Why? Adding working packages to fedora-obsolete-packages forces removing
them from users' machines just because they are no longer in the repository.
That is a major disservice to the users. fedora-obsolete-packages makes
sense to use only when having the package still present actually breaks
something (and I personally think that it is unhelpful even in that case,
that is really what dnf --allowerasing is for, at least when we are talking
about package-level conflicts).

This is correct from the strict OS packaging point of view, but I think we should be concerned about the accumulation of detritus: packages that broke over time and simply do not work any more, for example like this one

https://bugzilla.redhat.com/show_bug.cgi?id=1490074

If unchecked, they make the system look like the FTP archives of last century---strewn with broken, unmaintained stuff.

Of course new installs would not get these packages, only the old, upgraded releases, so it only affects the people who update a lot.

Unfortunately, the tooling to clean it up is not that nice: the %{RELEASE} RPM querytag is noisy so it needs to be touched up

rpm -qa --queryformat "%{release}\n" | perl -ne 'next unless /(fc\d+)/; print "$1\n"'  | sort  | uniq -c | sort -n

      1 fc28
      2 fc30
      3 fc29
     14 fc31
     15 fc32
     33 fc33
   4895 fc34

I sometimes run this on my systems and investigate why do I still have FC2x package.
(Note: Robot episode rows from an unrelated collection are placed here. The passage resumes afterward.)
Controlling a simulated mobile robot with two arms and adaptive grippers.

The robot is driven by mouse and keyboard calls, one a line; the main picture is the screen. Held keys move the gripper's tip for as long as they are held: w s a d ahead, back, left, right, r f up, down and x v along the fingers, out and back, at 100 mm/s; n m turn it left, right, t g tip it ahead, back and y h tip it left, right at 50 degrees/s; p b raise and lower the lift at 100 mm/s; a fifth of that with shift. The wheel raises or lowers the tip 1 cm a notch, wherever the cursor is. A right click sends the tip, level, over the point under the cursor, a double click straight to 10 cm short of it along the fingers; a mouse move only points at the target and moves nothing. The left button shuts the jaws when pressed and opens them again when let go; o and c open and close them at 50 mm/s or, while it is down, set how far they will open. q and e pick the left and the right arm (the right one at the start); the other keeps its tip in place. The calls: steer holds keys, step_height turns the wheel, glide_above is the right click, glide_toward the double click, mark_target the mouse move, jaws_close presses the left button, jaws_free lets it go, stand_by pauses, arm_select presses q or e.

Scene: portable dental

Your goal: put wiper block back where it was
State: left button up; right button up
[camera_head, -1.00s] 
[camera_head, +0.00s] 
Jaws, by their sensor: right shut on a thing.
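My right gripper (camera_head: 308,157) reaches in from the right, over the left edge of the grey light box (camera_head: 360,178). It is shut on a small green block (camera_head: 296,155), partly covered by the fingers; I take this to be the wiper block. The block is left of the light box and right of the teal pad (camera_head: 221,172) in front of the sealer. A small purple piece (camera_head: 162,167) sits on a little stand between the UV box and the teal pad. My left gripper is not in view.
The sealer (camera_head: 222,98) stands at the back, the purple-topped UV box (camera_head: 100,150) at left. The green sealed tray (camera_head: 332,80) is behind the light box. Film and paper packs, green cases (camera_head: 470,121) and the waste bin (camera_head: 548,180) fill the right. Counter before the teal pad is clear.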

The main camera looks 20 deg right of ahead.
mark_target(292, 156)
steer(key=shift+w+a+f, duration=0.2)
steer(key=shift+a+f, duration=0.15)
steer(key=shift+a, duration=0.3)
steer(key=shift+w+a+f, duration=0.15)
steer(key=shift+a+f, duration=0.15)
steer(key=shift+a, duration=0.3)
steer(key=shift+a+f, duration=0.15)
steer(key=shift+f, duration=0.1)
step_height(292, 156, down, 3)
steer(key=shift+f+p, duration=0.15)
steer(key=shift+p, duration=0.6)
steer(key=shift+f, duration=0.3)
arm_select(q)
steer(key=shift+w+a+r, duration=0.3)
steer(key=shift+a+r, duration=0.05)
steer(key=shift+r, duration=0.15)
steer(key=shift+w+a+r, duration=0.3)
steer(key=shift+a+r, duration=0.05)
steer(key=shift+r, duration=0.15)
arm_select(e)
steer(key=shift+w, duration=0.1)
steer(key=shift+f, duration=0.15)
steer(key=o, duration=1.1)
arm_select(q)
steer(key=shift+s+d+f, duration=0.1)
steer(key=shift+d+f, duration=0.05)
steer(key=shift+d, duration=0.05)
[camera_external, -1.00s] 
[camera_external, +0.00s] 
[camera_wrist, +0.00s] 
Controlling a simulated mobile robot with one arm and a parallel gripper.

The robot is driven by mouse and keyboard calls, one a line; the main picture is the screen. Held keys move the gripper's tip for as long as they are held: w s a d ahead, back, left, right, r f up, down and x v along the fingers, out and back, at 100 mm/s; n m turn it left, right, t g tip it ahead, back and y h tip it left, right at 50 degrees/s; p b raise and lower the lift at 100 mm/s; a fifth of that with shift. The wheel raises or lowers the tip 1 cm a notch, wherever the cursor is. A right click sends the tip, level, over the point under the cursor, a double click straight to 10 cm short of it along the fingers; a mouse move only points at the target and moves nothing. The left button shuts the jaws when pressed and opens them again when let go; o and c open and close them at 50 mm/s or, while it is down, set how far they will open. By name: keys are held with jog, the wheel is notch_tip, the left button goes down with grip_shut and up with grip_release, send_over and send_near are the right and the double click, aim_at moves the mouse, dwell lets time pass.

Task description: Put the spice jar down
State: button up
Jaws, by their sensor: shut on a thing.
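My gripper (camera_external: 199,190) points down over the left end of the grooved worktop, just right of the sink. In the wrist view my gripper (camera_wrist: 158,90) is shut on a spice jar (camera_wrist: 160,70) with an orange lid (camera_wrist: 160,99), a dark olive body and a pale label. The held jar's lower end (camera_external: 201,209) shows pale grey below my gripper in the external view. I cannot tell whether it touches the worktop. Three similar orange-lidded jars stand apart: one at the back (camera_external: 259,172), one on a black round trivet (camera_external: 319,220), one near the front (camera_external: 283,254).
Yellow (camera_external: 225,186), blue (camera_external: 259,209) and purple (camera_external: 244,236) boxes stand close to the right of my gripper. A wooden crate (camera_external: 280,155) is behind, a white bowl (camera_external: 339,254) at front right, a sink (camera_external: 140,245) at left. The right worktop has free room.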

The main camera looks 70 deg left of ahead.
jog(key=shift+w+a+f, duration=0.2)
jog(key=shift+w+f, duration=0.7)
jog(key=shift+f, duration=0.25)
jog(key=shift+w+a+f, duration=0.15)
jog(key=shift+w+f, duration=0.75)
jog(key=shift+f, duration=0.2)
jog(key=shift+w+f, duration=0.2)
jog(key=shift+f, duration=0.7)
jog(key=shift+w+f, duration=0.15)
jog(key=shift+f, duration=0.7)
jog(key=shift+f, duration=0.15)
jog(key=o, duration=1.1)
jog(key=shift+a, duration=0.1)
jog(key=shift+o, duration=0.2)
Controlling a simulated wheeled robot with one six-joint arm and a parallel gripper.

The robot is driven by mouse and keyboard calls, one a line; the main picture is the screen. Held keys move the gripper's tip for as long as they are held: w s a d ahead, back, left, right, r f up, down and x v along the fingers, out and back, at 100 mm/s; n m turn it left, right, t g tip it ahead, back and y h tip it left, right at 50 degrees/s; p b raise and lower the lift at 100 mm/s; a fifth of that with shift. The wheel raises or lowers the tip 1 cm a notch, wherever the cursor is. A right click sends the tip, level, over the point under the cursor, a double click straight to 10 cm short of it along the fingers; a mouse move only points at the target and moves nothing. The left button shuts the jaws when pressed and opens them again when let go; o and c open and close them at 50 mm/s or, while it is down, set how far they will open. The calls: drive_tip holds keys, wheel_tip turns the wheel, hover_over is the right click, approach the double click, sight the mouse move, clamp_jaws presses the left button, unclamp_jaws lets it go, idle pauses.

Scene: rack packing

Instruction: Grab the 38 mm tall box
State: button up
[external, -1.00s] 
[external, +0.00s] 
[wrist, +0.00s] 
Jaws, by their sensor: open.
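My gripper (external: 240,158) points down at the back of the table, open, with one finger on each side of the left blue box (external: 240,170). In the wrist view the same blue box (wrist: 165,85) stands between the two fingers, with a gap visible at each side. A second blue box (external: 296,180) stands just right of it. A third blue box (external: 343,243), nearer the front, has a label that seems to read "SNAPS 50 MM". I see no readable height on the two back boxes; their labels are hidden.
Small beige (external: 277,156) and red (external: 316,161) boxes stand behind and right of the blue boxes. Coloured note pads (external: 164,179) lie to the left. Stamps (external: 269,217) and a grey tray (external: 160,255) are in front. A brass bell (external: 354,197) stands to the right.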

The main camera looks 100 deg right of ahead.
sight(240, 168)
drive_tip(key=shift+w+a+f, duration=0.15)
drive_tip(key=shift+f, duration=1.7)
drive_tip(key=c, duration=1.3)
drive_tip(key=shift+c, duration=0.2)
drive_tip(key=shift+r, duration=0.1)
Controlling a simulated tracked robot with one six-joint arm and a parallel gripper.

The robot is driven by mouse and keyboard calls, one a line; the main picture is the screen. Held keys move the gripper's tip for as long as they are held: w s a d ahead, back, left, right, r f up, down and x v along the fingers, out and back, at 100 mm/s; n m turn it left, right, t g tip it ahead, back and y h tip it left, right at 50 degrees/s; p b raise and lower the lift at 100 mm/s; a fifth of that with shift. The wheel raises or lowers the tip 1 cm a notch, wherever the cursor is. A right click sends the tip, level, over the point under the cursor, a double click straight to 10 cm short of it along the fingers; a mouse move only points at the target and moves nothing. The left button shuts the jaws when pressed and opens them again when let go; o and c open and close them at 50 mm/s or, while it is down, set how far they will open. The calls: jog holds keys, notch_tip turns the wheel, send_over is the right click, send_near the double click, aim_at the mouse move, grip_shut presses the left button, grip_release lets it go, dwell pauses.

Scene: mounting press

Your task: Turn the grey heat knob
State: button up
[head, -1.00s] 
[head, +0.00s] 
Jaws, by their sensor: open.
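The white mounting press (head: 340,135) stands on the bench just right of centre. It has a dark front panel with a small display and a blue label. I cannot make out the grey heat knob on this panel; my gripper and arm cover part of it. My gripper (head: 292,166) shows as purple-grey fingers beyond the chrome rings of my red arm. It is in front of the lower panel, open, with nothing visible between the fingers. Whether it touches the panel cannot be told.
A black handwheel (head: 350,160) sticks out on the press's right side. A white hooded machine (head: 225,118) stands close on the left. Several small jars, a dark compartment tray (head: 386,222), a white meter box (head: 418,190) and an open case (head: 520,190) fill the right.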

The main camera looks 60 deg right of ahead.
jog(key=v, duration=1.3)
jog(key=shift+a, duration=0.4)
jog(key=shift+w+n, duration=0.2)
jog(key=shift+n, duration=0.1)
Usually it is just some abandonware; in this case,

rpm -qa | grep fc2

    glibc-arm-linux-gnu-2.27-4.fc29.x86_64
    emacs-verilog-mode-531-13.fc29.noarch
    emacs-php-mode-1.18.2-2.fc28.noarch
    emacs-mew-6.8-2.fc29.x86_64

I think quietly deleting this stuff would be a little harsh, but maybe it should be flagged in some way or at least easier to find and clean up?

BTW, I remember a discussion about obsolete gpg-pubkeys being a security hole; again, cleaning them up would make sense. They are not included in the list above---their %{release} sadly doesn't include the fedora version; it is only informally (?) mentioned in the %{PACKAGER} and %{SUMMARY} tags, making it hard to automate.

So, I'd like to at least propose that gpg-pubkeys packages have the Fedora version they pertain to in their %{RELEASE} tag.